- **Stored rows**:
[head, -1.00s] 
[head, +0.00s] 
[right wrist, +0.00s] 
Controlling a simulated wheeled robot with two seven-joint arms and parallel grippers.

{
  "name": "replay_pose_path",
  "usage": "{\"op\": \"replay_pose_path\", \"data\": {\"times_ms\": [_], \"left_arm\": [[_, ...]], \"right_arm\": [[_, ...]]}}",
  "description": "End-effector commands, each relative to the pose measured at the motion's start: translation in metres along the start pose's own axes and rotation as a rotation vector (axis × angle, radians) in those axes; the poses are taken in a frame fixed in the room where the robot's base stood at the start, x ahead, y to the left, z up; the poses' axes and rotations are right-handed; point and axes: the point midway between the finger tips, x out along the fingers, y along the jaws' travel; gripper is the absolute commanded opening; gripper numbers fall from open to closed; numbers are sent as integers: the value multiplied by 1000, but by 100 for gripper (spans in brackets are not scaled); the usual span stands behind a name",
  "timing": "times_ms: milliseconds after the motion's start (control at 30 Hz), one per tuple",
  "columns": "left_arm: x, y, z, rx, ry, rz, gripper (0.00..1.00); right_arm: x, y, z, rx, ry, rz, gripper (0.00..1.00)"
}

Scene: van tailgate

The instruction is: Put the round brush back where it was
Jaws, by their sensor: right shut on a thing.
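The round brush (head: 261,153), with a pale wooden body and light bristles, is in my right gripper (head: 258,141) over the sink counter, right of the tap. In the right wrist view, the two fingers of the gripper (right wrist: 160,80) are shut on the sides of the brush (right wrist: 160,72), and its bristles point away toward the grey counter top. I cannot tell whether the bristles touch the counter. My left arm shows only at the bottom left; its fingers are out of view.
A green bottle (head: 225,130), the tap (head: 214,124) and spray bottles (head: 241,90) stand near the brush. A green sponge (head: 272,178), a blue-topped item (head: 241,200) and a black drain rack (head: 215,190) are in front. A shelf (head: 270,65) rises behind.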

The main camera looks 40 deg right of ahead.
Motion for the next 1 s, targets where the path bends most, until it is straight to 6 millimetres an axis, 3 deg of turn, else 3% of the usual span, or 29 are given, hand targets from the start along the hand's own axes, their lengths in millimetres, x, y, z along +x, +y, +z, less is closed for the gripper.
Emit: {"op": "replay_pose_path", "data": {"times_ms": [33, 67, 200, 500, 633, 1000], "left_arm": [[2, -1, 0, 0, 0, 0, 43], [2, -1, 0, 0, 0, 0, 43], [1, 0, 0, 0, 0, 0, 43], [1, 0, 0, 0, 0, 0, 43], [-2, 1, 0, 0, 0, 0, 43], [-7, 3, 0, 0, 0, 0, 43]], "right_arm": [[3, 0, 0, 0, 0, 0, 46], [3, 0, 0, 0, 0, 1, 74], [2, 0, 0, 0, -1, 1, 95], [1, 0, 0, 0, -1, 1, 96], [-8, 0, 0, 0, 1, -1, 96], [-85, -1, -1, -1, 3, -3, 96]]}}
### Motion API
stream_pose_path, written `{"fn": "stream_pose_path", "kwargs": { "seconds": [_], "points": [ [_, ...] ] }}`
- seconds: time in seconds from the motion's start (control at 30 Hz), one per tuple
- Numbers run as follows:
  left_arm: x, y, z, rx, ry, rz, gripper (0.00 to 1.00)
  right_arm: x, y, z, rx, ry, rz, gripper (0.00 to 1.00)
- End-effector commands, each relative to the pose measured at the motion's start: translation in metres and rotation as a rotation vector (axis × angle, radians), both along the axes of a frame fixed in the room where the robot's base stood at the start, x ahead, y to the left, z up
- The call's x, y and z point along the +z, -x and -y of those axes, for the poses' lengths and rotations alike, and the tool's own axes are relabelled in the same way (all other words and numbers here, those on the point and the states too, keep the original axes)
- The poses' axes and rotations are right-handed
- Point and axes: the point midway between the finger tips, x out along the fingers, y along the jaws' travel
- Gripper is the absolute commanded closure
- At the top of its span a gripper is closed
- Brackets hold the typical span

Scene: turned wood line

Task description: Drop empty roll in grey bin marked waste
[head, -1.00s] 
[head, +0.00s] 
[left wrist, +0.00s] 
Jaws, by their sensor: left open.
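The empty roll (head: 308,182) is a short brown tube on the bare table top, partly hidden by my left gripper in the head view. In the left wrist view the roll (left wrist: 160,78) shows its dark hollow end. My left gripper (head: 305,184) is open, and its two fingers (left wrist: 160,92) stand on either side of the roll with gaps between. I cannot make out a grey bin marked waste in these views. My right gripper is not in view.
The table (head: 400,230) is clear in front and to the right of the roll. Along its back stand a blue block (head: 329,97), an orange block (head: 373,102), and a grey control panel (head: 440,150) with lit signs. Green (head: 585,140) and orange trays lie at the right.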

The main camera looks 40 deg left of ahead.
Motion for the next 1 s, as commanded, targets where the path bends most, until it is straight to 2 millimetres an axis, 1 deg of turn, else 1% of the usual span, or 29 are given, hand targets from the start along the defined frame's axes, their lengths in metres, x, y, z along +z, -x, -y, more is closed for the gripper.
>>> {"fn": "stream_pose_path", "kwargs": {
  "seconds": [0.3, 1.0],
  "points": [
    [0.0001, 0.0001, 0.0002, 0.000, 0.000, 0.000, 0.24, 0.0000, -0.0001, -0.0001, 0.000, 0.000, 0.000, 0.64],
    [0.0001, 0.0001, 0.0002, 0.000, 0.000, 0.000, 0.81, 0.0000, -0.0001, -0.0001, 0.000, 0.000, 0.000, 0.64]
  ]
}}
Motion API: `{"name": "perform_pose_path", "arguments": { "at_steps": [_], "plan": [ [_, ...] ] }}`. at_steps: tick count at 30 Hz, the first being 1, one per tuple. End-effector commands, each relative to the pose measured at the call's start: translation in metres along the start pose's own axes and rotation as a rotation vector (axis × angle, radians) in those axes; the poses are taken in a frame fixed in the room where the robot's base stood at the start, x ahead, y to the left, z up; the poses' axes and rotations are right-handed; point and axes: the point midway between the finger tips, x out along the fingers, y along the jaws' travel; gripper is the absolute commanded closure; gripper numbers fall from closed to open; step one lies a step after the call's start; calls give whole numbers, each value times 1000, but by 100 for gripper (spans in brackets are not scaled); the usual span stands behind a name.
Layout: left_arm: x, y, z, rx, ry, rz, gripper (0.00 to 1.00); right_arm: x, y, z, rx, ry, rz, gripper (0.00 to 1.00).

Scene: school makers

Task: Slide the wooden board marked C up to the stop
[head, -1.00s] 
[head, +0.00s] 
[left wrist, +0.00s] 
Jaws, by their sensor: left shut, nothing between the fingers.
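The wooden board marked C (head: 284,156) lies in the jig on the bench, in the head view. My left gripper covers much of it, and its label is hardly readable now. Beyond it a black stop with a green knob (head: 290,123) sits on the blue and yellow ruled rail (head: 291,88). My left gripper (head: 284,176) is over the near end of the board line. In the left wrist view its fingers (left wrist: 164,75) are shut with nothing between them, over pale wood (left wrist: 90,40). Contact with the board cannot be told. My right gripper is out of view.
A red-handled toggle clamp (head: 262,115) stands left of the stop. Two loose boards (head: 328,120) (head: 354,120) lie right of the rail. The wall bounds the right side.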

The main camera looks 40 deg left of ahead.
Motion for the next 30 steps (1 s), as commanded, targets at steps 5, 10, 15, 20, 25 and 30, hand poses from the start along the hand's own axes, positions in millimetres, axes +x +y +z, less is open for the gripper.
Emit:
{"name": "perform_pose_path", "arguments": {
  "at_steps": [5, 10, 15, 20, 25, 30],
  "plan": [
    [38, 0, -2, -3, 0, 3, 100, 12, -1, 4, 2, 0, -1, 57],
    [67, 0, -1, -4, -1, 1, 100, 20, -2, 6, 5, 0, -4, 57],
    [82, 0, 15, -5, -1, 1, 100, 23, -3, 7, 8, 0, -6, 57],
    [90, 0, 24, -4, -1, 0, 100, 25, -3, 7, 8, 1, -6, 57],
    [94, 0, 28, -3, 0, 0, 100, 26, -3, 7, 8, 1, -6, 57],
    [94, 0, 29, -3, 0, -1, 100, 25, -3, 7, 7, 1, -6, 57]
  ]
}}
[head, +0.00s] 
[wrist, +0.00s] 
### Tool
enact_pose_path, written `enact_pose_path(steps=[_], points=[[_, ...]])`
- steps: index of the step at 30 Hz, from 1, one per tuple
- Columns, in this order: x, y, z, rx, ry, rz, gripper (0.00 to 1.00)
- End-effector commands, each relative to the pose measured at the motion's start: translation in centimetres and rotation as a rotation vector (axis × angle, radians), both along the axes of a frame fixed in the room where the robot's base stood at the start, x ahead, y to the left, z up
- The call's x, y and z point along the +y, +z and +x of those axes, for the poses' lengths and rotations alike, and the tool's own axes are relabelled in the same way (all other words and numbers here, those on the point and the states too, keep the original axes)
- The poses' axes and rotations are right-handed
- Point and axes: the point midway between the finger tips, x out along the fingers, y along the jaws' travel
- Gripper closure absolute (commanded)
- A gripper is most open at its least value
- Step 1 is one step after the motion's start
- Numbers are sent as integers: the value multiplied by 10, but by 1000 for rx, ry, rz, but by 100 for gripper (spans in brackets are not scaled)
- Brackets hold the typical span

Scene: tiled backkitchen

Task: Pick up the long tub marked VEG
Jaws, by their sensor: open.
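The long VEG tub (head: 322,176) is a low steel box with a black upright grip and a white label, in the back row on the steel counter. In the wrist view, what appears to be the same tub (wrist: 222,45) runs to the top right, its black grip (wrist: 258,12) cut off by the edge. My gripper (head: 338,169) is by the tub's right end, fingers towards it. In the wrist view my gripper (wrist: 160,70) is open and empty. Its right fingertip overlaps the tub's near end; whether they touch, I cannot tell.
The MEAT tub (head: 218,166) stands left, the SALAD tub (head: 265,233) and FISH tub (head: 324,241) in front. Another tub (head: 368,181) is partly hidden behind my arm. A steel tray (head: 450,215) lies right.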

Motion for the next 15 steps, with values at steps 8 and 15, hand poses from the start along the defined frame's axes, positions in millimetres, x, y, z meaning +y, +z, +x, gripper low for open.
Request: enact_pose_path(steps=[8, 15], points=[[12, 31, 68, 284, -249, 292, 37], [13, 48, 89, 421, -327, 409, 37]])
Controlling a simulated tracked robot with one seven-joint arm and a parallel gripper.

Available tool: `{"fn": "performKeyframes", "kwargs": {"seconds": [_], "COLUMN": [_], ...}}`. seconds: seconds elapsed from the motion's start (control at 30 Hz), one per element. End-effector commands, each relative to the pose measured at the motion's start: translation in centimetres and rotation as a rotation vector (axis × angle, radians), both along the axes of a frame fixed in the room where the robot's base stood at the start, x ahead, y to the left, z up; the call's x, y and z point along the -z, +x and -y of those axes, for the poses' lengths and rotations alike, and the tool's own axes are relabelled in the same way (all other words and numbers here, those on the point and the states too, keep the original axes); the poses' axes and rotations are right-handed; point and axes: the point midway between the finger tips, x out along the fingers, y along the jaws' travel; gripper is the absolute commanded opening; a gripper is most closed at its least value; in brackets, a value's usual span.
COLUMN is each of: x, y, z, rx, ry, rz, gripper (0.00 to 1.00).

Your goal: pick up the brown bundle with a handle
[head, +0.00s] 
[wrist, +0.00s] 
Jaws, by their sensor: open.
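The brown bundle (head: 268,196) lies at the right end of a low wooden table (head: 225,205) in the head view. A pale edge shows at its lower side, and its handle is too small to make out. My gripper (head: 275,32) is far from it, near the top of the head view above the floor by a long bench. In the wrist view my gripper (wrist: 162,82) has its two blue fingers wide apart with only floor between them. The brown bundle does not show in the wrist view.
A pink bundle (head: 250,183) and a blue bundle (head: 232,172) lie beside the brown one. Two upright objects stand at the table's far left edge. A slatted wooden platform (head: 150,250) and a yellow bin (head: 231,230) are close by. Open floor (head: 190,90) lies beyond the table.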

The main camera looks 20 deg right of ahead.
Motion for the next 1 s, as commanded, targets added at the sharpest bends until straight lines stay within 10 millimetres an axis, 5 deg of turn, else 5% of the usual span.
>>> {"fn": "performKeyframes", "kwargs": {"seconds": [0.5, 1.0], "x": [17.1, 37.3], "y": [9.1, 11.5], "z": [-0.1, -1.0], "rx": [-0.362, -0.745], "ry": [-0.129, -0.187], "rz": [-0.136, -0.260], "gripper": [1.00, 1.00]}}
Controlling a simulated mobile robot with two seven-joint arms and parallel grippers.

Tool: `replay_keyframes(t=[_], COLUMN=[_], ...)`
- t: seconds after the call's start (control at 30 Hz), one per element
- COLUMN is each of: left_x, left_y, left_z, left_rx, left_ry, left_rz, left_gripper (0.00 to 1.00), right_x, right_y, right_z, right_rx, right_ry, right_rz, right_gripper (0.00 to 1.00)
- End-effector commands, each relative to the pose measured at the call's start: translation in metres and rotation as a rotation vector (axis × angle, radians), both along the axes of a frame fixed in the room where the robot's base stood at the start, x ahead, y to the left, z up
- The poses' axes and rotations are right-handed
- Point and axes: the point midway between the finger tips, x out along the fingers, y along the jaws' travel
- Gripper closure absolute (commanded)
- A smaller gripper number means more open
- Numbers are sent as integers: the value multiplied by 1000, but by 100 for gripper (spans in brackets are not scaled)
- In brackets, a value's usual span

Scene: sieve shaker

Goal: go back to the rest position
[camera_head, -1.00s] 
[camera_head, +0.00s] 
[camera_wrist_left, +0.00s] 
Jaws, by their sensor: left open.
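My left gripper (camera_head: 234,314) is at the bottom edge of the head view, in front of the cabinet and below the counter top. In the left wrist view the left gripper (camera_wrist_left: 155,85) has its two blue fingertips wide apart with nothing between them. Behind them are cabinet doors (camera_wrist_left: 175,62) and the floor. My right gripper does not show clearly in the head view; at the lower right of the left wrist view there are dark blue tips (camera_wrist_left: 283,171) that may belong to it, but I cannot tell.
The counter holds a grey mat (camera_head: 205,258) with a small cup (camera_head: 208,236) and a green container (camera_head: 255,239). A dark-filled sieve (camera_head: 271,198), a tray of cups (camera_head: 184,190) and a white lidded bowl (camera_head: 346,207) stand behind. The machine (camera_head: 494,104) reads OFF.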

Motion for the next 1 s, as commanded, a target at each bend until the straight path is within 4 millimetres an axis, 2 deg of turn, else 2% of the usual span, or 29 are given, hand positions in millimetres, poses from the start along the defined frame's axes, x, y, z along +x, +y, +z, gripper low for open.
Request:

- **What you need to do**:
Every line holding "less" should be copied out.

- **Expected answer**:
Motion for the next 1 s, targets where the path bends most, until it is straight to 6 millimetres an axis, 3 deg of turn, else 3% of the usual span, or 29 are given, hand targets from the start along the hand's own axes, their lengths in millimetres, x, y, z along +x, +y, +z, less is closed for the gripper.
Motion for the next 30 steps (1 s), as commanded, targets at steps 5, 10, 15, 20, 25 and 30, hand poses from the start along the hand's own axes, positions in millimetres, axes +x +y +z, less is open for the gripper.

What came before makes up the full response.